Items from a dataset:
---

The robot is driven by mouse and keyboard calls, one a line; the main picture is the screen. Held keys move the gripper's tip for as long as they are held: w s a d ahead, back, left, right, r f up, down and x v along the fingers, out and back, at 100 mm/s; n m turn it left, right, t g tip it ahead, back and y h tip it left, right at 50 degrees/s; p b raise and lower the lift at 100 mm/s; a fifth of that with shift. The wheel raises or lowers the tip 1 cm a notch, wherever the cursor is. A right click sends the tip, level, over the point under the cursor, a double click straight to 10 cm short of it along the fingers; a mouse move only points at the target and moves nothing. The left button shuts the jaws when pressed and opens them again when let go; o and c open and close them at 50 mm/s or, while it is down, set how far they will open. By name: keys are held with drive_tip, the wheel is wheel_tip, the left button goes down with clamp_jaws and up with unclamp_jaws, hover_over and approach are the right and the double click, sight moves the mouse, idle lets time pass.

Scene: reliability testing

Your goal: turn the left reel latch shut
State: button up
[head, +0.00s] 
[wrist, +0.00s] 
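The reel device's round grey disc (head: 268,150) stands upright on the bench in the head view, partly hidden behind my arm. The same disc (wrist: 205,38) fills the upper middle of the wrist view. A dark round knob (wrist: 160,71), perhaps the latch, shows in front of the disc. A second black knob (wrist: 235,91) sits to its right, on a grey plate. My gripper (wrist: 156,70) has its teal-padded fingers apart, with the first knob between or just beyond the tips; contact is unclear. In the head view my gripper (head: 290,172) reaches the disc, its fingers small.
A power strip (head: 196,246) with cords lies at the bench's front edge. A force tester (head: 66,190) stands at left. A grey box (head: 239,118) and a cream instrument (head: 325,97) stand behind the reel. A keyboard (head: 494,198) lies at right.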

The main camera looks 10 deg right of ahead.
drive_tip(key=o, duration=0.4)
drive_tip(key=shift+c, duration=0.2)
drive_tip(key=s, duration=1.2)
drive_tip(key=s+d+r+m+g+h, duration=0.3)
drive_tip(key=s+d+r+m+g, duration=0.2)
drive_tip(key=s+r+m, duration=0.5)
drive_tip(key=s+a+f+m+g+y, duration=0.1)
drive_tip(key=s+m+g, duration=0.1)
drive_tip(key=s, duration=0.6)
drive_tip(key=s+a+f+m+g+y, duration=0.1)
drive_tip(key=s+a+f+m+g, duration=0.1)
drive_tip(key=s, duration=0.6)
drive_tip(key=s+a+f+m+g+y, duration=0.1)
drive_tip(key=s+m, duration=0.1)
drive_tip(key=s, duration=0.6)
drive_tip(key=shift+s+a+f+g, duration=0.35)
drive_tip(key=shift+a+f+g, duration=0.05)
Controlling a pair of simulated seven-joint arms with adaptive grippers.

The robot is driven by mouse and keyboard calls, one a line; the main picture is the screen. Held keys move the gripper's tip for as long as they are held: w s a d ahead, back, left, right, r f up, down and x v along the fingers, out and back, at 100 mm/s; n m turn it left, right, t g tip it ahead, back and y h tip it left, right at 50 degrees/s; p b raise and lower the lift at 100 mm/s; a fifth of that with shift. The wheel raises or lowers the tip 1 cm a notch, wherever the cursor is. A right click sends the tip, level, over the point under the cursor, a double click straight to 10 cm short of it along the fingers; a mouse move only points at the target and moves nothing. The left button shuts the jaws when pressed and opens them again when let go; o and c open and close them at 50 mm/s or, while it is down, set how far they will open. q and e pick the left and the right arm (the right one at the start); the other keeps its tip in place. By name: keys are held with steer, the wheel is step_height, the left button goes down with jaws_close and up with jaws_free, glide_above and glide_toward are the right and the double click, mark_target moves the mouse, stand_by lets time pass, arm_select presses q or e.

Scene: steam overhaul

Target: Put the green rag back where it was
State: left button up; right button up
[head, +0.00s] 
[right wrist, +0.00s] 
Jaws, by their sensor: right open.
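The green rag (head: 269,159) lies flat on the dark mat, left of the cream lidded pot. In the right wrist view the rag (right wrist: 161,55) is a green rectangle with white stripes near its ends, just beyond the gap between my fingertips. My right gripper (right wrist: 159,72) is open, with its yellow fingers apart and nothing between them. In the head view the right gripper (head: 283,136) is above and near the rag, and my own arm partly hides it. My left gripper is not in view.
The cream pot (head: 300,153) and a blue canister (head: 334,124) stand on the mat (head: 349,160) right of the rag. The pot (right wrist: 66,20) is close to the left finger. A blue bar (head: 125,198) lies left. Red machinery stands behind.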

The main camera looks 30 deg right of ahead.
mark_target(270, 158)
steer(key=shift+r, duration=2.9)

---

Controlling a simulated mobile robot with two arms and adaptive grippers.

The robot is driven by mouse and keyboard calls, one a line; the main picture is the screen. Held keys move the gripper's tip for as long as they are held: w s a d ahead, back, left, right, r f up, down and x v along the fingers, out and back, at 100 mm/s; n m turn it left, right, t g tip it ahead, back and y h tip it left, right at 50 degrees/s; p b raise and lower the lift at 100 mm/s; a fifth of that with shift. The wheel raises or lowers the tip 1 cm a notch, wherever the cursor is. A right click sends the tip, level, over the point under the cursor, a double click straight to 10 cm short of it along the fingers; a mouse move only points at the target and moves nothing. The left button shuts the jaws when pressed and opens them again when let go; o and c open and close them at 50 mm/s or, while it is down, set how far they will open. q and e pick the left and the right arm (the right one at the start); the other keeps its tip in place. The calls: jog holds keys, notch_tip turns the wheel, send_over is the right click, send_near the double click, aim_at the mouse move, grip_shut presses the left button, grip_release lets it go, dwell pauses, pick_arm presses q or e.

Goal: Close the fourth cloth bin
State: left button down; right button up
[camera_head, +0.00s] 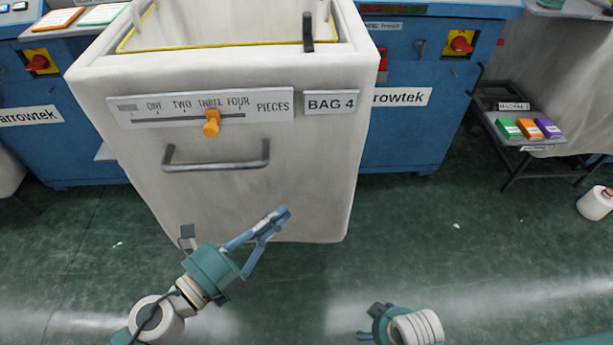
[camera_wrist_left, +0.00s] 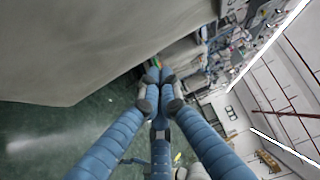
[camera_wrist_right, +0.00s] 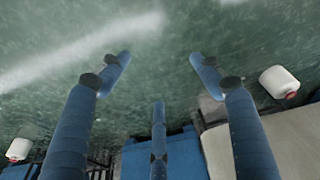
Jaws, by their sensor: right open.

---

* What this task involves
Pull every line containing the word "simulated" out of the material and copy it.

* Solution for this problem
Controlling a pair of simulated seven-joint arms with adaptive grippers.
Controlling a simulated mobile robot with two arms and adaptive grippers.

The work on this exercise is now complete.